String[] command={"DATA LIST FREE /case (A5).",
"BEGIN DATA",
"case1",
"case2",
"case3",
"END DATA."};
StatsUtil.submit(command);
Variable numVar = new Variable("numvar",0);
Variable strVar = new Variable("strvar",1);
Variable dateVar = new Variable("datevar",0);
dateVar.setFormatType(VariableFormat.DATE);
double[] numValues = new double[]{1.0,2.0,3.0};
String[] strValues = new String[]{"a","b","c"};
Calendar dateValue = Calendar.getInstance();
dateValue.set(Calendar.YEAR, 2012);
dateValue.set(Calendar.MONTH, Calendar.JANUARY);
dateValue.set(Calendar.DAY_OF_MONTH, 1);
Calendar[] dateValues = new Calendar[]{dateValue};
DataUtil datautil = new DataUtil();
datautil.addVariableWithValue(numVar, numValues, 0);
datautil.addVariableWithValue(strVar, strValues, 0);
datautil.addVariableWithValue(dateVar, dateValues, 0);
datautil.release();
  • The Variable class creates the specification for a new variable to be added to the active dataset. The first argument to the constructor is the name of the variable and the second argument is an integer specifying the variable type. Numeric variables have a variable type of 0 and string variables have a variable type equal to the defined length of the string (maximum of 32767 bytes).
  • The addVariableWithValue method of the DataUtil class adds a new variable to the active dataset. The first argument to the method is the Variable object that specifies the properties of the variable. The second argument is an array that specifies the value of the variable for each case in the active dataset to be populated. The third argument specifies the index of the case at which to begin populating the variable values. Case indexes start with 0 for the first case in the active dataset.

    For numeric variables, cases that are not populated are set to the system-missing value. For string variables, cases that are not populated are set to a blank value. In this example, only the first case is populated for the variable dateVar.

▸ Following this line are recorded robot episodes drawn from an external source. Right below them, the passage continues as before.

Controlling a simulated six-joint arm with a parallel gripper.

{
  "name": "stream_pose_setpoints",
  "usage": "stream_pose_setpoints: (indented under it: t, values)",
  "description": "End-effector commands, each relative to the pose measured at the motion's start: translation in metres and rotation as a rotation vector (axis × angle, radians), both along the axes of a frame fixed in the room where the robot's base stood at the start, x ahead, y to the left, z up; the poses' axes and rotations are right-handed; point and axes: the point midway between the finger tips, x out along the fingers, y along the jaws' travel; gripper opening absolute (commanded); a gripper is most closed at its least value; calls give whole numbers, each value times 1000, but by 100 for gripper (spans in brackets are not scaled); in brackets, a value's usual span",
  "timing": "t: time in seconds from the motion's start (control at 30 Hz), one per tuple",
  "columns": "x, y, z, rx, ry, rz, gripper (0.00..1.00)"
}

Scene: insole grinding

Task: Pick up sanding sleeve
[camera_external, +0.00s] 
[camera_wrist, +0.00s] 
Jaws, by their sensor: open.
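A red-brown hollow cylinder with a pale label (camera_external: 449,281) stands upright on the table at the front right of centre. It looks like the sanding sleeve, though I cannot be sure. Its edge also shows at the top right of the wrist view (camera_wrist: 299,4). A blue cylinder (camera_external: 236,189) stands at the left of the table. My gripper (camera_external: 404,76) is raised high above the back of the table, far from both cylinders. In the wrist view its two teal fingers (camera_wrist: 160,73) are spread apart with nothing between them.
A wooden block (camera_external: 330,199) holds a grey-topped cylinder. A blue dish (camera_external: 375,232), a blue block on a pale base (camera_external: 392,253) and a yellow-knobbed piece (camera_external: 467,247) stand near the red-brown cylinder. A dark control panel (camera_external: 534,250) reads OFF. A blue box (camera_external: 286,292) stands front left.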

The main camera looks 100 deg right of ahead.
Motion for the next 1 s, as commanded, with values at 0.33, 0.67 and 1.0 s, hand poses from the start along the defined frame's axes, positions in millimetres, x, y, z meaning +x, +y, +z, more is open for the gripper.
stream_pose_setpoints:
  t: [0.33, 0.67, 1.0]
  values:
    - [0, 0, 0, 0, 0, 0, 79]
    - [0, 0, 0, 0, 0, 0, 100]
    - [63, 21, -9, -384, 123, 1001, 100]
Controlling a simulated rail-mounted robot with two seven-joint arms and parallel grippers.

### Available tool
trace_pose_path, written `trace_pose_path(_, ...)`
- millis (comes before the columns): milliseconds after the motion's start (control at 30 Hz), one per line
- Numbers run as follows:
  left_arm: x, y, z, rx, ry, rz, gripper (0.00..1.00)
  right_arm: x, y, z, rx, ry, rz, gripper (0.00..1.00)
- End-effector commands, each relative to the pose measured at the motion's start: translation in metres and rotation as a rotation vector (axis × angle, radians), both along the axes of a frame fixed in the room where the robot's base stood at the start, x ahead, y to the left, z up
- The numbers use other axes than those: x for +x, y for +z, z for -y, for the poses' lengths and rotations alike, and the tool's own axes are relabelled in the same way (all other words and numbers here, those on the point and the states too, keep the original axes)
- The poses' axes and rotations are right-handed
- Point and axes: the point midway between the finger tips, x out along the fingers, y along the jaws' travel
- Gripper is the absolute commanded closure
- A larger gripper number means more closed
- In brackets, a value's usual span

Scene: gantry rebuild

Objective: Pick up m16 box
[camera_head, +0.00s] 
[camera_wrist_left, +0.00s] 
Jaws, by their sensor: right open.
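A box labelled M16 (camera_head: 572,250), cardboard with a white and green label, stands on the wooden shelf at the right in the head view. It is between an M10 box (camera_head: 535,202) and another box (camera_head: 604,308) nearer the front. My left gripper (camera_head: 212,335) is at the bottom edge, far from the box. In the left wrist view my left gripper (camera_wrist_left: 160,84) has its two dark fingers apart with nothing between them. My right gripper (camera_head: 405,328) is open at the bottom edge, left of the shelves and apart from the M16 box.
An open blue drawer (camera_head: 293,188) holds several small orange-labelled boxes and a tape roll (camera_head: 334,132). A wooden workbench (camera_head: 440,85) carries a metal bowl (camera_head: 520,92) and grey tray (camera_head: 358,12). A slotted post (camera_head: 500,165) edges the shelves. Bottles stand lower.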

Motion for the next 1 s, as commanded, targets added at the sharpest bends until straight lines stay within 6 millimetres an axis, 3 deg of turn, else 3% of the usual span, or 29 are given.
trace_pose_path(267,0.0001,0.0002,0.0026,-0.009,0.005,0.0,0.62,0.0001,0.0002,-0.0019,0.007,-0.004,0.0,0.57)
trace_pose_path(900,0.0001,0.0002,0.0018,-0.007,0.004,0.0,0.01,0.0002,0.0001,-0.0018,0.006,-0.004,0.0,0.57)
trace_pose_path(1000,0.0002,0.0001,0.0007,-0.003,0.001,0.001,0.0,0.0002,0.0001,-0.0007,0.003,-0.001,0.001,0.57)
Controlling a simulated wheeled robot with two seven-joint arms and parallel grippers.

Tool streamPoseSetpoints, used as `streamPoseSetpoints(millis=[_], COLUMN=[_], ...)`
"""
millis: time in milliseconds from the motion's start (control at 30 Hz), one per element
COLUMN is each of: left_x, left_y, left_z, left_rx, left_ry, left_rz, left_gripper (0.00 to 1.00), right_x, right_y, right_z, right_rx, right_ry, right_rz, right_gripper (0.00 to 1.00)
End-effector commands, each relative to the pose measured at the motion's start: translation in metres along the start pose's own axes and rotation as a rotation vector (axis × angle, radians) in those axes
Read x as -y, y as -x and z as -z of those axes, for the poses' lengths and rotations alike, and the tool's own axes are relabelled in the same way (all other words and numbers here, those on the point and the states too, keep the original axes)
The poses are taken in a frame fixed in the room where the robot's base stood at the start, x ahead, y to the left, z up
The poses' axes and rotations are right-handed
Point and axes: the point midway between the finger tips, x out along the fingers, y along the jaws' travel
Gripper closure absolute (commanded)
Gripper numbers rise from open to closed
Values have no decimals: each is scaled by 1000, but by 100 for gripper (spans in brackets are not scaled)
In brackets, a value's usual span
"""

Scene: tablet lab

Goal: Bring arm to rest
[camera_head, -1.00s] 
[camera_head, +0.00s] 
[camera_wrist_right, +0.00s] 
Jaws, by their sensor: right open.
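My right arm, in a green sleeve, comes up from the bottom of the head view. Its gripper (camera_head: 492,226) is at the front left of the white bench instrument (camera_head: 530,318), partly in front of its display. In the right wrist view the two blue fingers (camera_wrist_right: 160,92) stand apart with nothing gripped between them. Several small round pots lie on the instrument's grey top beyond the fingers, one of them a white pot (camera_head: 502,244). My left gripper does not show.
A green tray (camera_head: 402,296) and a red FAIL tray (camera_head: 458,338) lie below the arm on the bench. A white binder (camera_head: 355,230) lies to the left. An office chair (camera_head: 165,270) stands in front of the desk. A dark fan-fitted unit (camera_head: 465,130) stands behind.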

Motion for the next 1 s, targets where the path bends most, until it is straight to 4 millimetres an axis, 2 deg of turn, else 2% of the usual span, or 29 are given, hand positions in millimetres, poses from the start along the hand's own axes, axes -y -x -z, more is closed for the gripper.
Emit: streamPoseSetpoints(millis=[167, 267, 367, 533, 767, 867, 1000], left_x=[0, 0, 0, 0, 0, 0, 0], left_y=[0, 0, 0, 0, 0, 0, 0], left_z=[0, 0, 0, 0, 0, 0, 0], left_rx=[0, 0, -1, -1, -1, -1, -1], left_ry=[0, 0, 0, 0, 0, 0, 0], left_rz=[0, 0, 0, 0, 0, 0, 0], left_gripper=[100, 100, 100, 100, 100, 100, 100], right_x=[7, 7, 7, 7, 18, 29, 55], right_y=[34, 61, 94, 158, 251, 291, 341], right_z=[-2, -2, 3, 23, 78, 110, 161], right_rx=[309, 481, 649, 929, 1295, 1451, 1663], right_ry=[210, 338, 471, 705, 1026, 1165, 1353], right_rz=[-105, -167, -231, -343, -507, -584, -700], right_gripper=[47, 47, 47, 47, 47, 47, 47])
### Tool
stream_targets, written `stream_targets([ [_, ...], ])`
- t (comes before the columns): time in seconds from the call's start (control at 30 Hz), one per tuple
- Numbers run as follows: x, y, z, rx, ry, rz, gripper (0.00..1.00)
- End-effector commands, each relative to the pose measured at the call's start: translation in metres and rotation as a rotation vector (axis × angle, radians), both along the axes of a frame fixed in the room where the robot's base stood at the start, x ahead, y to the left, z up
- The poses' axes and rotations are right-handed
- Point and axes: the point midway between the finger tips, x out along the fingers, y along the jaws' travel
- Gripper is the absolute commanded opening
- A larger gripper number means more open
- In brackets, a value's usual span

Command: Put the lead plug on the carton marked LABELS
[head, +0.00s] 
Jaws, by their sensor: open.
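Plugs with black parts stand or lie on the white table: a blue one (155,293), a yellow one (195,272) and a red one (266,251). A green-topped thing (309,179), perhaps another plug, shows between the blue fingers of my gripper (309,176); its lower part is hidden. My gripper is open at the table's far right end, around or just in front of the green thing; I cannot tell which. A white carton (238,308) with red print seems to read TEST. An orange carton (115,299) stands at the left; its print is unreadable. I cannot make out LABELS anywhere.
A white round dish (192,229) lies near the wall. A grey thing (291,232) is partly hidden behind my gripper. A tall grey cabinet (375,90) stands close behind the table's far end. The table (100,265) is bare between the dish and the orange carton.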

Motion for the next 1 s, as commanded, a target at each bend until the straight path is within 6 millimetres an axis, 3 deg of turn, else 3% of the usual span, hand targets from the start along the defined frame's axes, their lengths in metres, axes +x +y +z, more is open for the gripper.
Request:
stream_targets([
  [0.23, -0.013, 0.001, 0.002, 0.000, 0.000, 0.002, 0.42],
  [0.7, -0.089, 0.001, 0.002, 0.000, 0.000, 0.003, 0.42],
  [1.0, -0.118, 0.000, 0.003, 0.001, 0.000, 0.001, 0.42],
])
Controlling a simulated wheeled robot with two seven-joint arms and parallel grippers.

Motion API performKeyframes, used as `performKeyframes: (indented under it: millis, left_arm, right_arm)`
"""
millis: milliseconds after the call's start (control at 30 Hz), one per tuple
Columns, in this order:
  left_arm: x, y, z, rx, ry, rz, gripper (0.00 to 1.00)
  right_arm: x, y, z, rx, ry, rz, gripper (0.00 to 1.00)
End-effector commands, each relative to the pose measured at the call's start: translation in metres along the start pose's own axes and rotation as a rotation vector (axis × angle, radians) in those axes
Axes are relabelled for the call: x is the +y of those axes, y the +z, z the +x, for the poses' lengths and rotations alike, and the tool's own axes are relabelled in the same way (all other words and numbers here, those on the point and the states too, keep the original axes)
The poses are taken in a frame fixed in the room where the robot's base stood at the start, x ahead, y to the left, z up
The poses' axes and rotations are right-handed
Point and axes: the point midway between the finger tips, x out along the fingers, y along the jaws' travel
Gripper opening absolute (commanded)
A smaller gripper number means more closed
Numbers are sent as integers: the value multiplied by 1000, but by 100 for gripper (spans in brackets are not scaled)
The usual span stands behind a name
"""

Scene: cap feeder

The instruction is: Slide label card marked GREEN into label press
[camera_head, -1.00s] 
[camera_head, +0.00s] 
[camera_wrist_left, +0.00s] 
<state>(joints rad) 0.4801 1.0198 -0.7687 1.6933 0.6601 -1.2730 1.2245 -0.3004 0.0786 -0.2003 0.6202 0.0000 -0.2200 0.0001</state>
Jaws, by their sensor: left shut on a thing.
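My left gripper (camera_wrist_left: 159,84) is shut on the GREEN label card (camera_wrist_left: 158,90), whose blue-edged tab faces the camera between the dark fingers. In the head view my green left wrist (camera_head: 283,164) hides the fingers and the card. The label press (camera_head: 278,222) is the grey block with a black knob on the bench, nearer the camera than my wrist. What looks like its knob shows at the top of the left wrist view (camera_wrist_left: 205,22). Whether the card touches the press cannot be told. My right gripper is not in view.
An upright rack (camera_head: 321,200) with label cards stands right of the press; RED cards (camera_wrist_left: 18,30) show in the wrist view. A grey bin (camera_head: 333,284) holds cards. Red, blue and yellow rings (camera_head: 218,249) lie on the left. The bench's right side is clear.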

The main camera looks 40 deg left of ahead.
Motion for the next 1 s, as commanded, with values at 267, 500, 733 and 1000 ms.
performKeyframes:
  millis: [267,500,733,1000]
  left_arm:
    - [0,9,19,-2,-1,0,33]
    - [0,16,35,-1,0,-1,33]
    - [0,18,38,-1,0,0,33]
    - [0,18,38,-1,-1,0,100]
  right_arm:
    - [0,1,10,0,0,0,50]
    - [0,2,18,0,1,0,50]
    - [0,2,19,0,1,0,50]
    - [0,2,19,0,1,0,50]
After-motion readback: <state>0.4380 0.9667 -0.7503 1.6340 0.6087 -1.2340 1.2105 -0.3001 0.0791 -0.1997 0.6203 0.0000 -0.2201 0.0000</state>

  • Variables representing a date, or a date and a time, in IBM® SPSS® Statistics are numeric variables that have a date or datetime format. In the above example, the variable dateVar is a numeric variable whose format has been set to DATE with the setFormatType method of the associated Variable object. When setting the value for such a variable, use a Java Calendar object as shown in this example.

Note: To save the modified active dataset to an external file, use the submit method (following the release method) to submit a SAVE command, as in:

StatsUtil.submit("SAVE OUTFILE='/data/mydata.sav'.")

Example: Multiple data passes

Sometimes more than one pass of the data is required, as in the following example involving two data passes. The first data pass is used to read the data and compute a summary statistic. The second data pass is used to add a summary variable to the active dataset.

 String[] command={"DATA LIST FREE /var (F).",
"BEGIN DATA",
"40200",
"21450",
"21900",
"END DATA."};
StatsUtil.submit(command);
Double total = 0.0;
DataUtil datautil = new DataUtil();
Case[] data = datautil.fetchCases(false, 0);
for(Case onecase: data){
   total = total + onecase.getDoubleCellValue(0);
}
Double meanval = total/data.length;
Variable mean = new Variable("mean",0);
double[] meanVals = new double[data.length];
for (int i=0;i<data.length;i++){
   meanVals[i]=meanval;
}
datautil.addVariableWithValue(mean, meanVals, 0);
datautil.release();